Art and Art History 401. Seminar
The study of particular periods, special topics or individual artists. A list for the following year is announced each spring. Subjects are chosen to meet the needs and interests of the particular group of art history majors.
Bodies: Dead or Alive
This seminar explores issues related to the image and display of the human and monstrous body (in particular, the Devil). Key questions follow: Is there a nexus between the representation of humans and devils? At what point does one end and the other begin? To what extent does psychology and physiology determine the fashioning of bodies and how are these perceptions linked to historical, social and cultural differences as a prelude to the creation and performance of one’s identity(ies)? How is appearance tied to essence? Conversely, to what extent do fakes and forgeries miss this essential link?

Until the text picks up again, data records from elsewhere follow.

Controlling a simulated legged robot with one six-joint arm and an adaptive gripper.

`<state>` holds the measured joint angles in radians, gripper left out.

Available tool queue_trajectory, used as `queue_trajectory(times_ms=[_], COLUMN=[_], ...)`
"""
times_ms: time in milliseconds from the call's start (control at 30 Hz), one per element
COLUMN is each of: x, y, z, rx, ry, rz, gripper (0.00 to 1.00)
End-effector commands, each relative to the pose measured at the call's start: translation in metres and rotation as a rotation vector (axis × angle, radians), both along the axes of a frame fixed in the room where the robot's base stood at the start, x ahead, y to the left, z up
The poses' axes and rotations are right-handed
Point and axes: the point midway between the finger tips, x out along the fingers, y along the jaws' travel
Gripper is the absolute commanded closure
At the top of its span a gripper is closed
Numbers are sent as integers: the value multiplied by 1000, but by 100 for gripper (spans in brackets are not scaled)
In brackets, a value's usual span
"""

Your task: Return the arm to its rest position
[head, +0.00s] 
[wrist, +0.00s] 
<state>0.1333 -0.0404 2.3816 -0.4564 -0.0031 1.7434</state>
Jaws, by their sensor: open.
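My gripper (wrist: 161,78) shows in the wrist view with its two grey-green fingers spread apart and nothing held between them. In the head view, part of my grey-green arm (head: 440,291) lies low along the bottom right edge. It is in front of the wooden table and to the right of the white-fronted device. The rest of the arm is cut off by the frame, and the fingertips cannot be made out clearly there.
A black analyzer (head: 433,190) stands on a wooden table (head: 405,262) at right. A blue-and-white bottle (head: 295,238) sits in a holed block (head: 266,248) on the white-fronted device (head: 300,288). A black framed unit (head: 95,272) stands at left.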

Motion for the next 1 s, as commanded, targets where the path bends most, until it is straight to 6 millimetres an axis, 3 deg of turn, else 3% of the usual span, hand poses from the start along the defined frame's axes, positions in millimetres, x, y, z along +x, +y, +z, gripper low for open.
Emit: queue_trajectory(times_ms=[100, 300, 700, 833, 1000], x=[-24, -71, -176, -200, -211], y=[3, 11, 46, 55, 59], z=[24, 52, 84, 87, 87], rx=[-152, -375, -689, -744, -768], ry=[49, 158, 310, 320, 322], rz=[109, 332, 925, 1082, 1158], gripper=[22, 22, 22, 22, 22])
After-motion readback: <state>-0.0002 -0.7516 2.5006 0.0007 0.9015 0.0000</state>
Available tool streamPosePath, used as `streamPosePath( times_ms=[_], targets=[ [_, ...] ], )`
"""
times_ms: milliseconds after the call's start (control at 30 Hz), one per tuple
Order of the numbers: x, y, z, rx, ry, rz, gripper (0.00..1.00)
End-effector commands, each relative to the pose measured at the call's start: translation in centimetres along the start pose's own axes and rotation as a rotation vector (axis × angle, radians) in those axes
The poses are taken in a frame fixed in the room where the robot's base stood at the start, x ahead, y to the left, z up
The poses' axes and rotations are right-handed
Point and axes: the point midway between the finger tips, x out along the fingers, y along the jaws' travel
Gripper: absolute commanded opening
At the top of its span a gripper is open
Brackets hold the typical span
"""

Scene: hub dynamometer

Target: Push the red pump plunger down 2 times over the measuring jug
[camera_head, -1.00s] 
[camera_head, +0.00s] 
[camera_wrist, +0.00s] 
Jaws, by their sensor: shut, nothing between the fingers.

Finally, how have issues of display and conservation enhanced or detracted from our appreciation of the representation of the body, dead or alive, in situ or in a museum? Methodological perspectives used to inform our discussions will be wide-ranging, including gender studies, reception theory, semiotics, social art history, iconography, problems in connoisseurship/conservation, formal analysis and psychoanalytical theory. Objects will be drawn almost exclusively from Northern Europe, from the Middle Ages through the Early Modern period and into the Nineteenth Century. Media will include manuscripts, sculpture, prints, stained glass, and painting in order to assess the influence of materials on representation and to ground our discussions in the object. The theme for this seminar and its construction was derived from a co-mingling of the many art historical and theoretical interests of each of the senior art history majors enrolled in the course.